「全身が痙攣して嘔吐とめまいを繰り返しました。死ぬかと思って本当に恐ろしかった・・・・・・」

 2008年1月30日に発生し、日本中を恐怖の渦に巻き込んだ「中国製冷凍餃子(ギョウザ)中毒事件」を覚えているだろうか?

 ことの発端は、中国の河北省にある天洋食品が製造した冷凍餃子だった。同社製の餃子を食べた千葉県と兵庫県在住の日本人10人が食中毒となり、製品から有機リン系殺虫剤のメタミドホスが検出されたのである。あの騒動からちょうど1年が経つ。
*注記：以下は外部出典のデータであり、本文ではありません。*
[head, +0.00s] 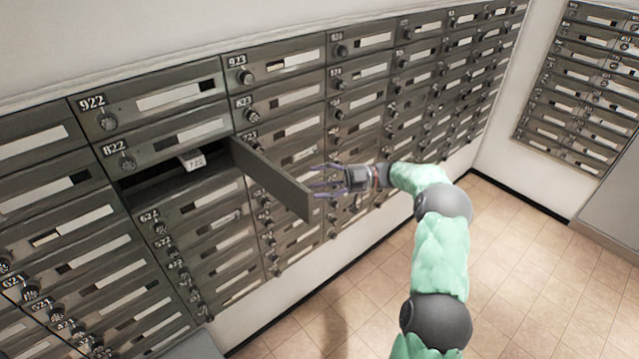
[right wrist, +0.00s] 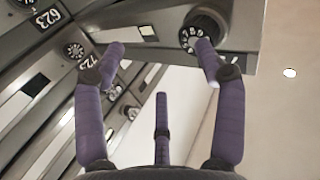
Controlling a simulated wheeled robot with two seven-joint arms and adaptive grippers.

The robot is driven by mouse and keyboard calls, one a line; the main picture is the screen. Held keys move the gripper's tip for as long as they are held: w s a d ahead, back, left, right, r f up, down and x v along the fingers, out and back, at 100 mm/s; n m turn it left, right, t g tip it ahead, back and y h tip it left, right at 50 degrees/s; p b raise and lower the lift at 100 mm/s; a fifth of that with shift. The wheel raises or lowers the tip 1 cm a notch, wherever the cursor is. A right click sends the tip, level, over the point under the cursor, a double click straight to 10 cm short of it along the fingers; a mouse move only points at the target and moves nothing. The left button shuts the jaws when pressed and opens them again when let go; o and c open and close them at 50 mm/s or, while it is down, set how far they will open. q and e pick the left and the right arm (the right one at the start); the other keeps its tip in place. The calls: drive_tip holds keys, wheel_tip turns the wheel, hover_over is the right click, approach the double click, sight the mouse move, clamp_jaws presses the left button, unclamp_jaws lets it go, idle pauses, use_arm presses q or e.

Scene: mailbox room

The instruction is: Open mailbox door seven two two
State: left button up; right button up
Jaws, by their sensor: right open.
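The door of mailbox 722 (head: 272,180) stands swung out from the wall, hinged at the right side of its opening. In the right wrist view the purple fingers (right wrist: 160,48) are spread, and the right fingertip is close to a dial knob (right wrist: 203,33) on a grey panel, likely this door. Contact cannot be told. My left gripper is not in view.
Closed grey mailboxes with dial knobs, such as 822 (head: 165,140) and 823 (head: 285,100), surround the opening. Another mailbox bank (head: 580,80) hangs on the right wall. The tiled floor (head: 540,270) to the right is clear.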

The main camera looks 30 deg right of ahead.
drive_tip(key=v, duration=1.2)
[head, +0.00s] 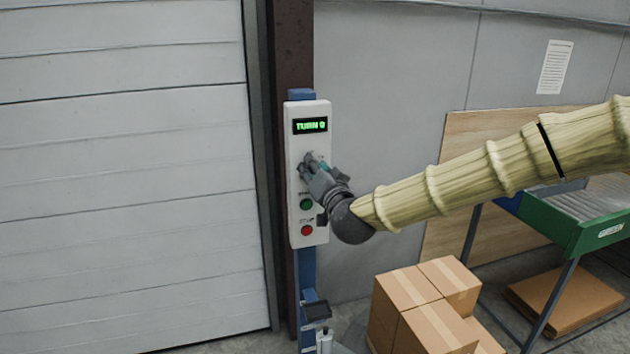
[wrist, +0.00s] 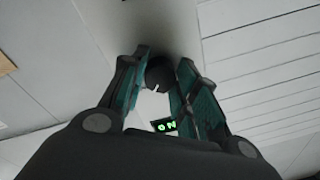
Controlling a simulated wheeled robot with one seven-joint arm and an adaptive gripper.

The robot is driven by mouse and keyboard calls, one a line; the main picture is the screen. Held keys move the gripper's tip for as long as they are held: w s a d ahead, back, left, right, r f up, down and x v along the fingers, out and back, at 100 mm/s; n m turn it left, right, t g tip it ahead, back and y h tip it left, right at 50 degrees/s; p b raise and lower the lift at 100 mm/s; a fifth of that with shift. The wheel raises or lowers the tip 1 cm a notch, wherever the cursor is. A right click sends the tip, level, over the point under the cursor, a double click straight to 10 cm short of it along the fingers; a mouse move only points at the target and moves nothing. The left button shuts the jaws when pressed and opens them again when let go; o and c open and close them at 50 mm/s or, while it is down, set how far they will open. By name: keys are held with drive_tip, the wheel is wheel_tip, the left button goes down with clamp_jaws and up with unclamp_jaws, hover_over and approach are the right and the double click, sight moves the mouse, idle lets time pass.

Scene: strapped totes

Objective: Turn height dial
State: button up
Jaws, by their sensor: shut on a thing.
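The white control panel (head: 309,222) stands on a blue post beside the roll-up door. Its green-lit display (head: 310,126) reads "TURN 0"; part of the lit text also shows in the wrist view (wrist: 165,126). My gripper (head: 311,164) is at the panel between the display and the green button. The height dial, a round dark knob (wrist: 158,76) with a white mark, sits between my fingers in the wrist view. My gripper is shut on it. In the head view my fingers mostly hide the dial.
A green button (head: 306,204) and a red button (head: 307,230) sit on the panel close under my gripper. Stacked cardboard boxes (head: 420,310) stand on the floor at lower right. A green-framed conveyor (head: 580,228) is farther right. The door (head: 130,180) fills the left.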

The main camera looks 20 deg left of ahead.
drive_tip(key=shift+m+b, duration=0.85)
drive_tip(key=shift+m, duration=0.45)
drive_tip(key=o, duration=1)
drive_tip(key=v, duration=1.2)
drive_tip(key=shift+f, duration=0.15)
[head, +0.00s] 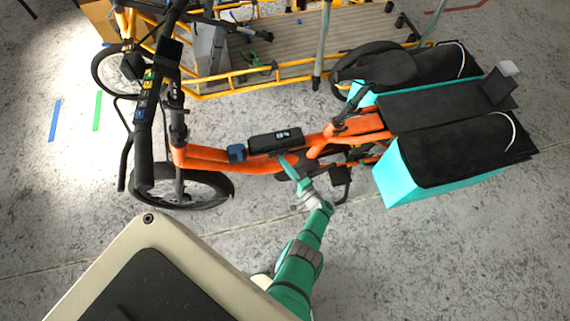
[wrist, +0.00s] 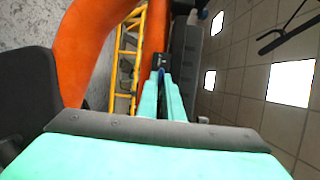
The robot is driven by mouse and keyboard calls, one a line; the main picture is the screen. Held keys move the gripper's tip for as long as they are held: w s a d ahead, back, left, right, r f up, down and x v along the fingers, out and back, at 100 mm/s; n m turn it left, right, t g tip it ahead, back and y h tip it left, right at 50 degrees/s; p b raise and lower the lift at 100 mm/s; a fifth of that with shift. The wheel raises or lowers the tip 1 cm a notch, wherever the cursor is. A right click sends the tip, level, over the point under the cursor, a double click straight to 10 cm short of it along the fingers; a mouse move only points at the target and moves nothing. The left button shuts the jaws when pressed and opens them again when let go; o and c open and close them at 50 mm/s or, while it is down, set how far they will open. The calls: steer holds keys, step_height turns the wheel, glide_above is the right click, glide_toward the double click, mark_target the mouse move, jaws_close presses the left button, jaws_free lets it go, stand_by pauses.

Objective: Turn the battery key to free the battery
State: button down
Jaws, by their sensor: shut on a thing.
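The battery (head: 275,141) is a black block with white markings on the orange bike's (head: 205,160) down tube. In the wrist view the battery (wrist: 187,55) is the dark block at upper centre, beside the orange tube. My gripper (head: 284,160) reaches the near side of the frame, just below the battery. In the wrist view its teal fingers (wrist: 161,80) are closed together on the small dark and blue key (wrist: 158,63). The key's lock and its turned angle are mostly hidden. In the head view the key is hidden by the fingers.
A blue block (head: 236,152) sits on the tube left of the battery. A crank and pedal (head: 340,176) hang right of my gripper. Turquoise and black panniers (head: 395,175) are at the rear. A yellow cargo bike (head: 260,75) stands behind. The near floor is open.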

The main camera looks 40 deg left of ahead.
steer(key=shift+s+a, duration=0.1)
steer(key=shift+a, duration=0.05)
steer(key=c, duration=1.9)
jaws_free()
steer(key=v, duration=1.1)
 当時、日中両国は異例の協力体制で捜査を行なったが、日本側は「日本で毒物が混入された可能性は非常に低い」(警察庁幹部)と発表。中国側も意図的な混入を否定し、事件は解決しないまま暗礁に乗り上げていた。

 そんななか、最近びっくり仰天するような話が飛び込んできた。国営新華社通信によると、今月24日、天洋食品が回収・保管していた売れ残った大量の餃子を、地元政府の斡旋で同省内の鉄鋼工場などに横流しし、なんと中国で新たな中毒事件を引き起こしていたことが判明したのだ。

 報道によると、冷凍餃子中毒事件の当事者である天洋食品は、事件後に製品を日本に輸出できなくなり、経営が悪化していたという。そこで、河北省の国有企業を監督する政府部門「国有資産監督管理委員会」が、天洋食品を救済するため、同委員会の監督下にある大型国有企業「河北鋼鉄集団」に餃子を買い上げさせ、傘下の鉄鋼工場に無料配布させていたというのだ。

 配られた餃子を食べた複数の従業員が、下痢や嘔吐などの中毒症状を訴えていたこともわかった。

自国内で「冷凍餃子中毒事件」が再発!
中国の食品衛生は改善の余地なしか

 いったい、なぜ再びこんなことが起きてしまったのか?

 その理由は、事件の責任がうやむやにされた状態が長く続いたため、中国市民の危機感が低下していたことに他ならないだろう。

 第一に、日本の中毒事件は中国でも報道されたものの、中国公安省が昨年2月の記者会見で中国国内での毒物混入を全面否定した。その結果、中国では「日本での混入説」が既成事実化していたフシがある。

 第二に、多くの中国メディアが「天洋食品の安全管理に問題はなかった」として、同社をあたかも“被害者”のように報じ、同情が集まっていたことも挙げられる。それが「中国で売れ残っている餃子は安全だ」という認識に結びつき、無料配布につながったのではないかと考えられる。